As unpractical as the former option is, the latter is illegal. There’s no provision in state law for a county to declare bankruptcy, said Harold Blattie, executive director of the Montana Association of Counties, or MACo.

He said the intent of SRS was that it would serve as a bridge to allow counties time to either transition to a non-timber harvest economy or await the return of the timber industry.

“As painful as it may be, expenses will have to be reduced to sustainable levels that will eliminate entire programs and cut essential services to bare minimums,” said Blattie, adding that counties are talking about eliminating routine deputy patrols, reducing road maintenance and eliminating county fairs.

In a speech to the Legislature last week, Daines cautioned lawmakers against relying too heavily on Washington as a funding source.

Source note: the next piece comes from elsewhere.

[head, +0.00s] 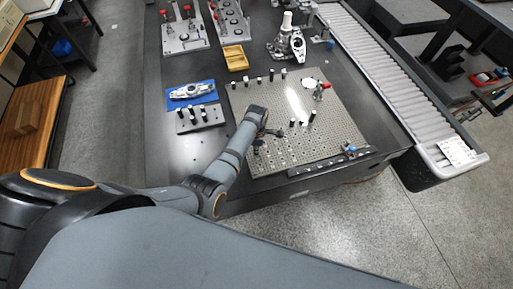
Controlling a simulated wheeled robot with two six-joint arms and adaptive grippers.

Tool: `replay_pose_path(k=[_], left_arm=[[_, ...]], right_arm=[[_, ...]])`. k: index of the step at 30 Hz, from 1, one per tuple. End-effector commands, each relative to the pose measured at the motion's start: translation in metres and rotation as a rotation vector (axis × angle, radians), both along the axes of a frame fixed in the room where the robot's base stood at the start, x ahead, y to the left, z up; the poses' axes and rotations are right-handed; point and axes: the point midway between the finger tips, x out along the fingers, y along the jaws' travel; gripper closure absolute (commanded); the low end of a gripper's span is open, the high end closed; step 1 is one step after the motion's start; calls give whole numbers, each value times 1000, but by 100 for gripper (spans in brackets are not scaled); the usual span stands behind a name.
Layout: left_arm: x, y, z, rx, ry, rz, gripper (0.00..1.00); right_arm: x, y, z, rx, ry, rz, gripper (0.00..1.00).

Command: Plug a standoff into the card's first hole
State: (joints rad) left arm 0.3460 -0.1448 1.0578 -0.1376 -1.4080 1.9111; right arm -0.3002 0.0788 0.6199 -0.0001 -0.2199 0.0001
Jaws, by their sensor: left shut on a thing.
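My left gripper (266,137) is over the left-front part of the perforated plate (340,110). It is shut on something small, too small and too covered by the fingers to make out. Several short dark pegs with light tops, which look like standoffs, stand in a dark block (201,119) left of the plate. Similar pegs stand along the plate's back edge (271,75), and a taller one (312,116) stands on its right half. I cannot tell which thing is the card, and its first hole cannot be made out. My right gripper is not in view.
A silver part lies on a blue mat (210,98) behind the dark block. A yellow tray (236,58), fixtures with red knobs (182,40) and a white-and-silver part (288,42) stand farther back. A roller conveyor (390,80) runs along the right.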

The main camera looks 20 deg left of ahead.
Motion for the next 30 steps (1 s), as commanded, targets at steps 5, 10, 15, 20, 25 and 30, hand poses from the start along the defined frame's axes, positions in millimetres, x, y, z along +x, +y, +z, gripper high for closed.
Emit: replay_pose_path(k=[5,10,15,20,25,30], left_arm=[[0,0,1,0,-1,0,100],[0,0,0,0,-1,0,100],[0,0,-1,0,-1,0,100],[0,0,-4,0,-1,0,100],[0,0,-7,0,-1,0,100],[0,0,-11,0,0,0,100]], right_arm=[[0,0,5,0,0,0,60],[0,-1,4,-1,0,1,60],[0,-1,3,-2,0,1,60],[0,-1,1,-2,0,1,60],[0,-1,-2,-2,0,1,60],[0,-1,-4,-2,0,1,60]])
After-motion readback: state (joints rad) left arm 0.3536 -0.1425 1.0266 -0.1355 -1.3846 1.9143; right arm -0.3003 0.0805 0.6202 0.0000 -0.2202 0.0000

“I’m just sounding some cautionary advice that we’d better be looking for how we can solve these problems here,” Daines said Friday.

He said he believes a key to a long-term solution is putting more management of federal lands into the hands of the states, though not transferring ownership.

Daines held roundtables on forest management reform in Columbia Falls, Missoula and Bozeman during Congress’ recess last week. At each stop, he warned that when the Senate returns to session Monday and the House on Tuesday, SRS funding and timber management won’t be the top priority.

“It’s about trying to balance the $3 trillion budget and how they’re going to come to grips with that,” Simons said. “Everything else is going to be secondary.”

“It’s a vast cave (in Washington),” he added, “but it’s dark enough out here in Mineral County that we’ve got our flashlights. Where do we go?”